For e-Stewards, these distinctions are important, Puckett added, because the organization wants the processors who are willing to take the effort to dismantle and process electronics down into their commodity streams, or to test and prepare devices for repair and reuse, to get credit for that work and not have the resulting materials covered by these export controls.
Under the expanded Basel regulations, if a company processes e-scrap down to purely metal fractions, even if they’re mixed metals, that material stream would be exempt from the regulations, Puckett said. This exemption is laid out under paragraph 49 of the e-waste technical guidelines.
Another key exemption is for material that’s destined for reuse and repair, although Puckett advised companies to “be very careful” about being in compliance with the reuse and repair rules. It’s not as simple as pointing to the guidelines, he said. U.S. companies will need to actively communicate with the importing country to make sure that country’s regulators agree on the interpretation of the Basel language surrounding the reuse and repair exemption.
Because of the reuse and repair gray area, Boswell said it’s important to look at the optics of each load destined for export. A bunch of assorted equipment thrown in a gaylord likely won’t make the same impression as carefully packed and organized loads of devices.

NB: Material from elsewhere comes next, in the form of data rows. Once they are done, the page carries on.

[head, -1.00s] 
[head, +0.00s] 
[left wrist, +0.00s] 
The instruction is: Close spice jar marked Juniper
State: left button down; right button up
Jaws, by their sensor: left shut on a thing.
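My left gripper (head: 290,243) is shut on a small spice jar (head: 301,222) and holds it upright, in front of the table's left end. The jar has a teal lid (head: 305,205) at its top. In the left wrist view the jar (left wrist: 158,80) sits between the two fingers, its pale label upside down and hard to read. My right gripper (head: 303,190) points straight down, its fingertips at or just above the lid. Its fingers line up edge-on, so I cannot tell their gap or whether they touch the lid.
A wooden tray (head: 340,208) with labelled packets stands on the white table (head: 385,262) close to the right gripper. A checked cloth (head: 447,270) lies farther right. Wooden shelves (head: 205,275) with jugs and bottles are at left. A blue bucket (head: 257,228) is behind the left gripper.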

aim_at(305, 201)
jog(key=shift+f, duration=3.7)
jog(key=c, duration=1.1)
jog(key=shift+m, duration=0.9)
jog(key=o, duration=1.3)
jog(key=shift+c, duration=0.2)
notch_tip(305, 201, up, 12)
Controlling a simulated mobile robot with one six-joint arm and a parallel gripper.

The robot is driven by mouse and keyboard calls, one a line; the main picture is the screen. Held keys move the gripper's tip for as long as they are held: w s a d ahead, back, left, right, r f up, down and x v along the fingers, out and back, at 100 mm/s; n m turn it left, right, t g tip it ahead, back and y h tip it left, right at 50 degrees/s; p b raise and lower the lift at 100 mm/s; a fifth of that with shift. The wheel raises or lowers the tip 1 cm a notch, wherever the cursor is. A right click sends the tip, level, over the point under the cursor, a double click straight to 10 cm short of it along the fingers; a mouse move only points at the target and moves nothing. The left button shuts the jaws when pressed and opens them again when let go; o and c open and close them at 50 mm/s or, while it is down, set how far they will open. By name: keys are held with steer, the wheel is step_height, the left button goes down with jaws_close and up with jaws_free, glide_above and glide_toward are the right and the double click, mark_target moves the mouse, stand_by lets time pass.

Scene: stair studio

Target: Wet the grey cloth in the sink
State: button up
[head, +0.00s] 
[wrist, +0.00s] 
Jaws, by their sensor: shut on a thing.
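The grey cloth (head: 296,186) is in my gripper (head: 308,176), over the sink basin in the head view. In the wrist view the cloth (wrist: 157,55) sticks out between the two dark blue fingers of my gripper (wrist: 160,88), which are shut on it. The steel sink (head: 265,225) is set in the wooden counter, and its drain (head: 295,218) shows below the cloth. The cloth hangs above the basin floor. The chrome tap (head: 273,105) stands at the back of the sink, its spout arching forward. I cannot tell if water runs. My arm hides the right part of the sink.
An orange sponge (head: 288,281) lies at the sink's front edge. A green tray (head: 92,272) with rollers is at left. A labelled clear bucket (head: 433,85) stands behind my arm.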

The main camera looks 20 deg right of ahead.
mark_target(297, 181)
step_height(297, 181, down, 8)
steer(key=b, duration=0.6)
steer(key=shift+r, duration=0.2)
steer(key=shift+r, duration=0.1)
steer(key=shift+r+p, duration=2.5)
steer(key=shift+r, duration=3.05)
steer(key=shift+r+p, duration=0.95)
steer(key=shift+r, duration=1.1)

“You’re talking about people that are going to be looking at your paperwork and visually inspecting this,” Boswell said. “You know what legitimate reuse looks like in this business, you know what legitimate repair looks like if you’re in this business. It isn’t thrown in a gaylord, it isn’t packaged in such a way that it can’t survive a shipment. Apply that general rule of thumb, and I think it’s at least a starting point.”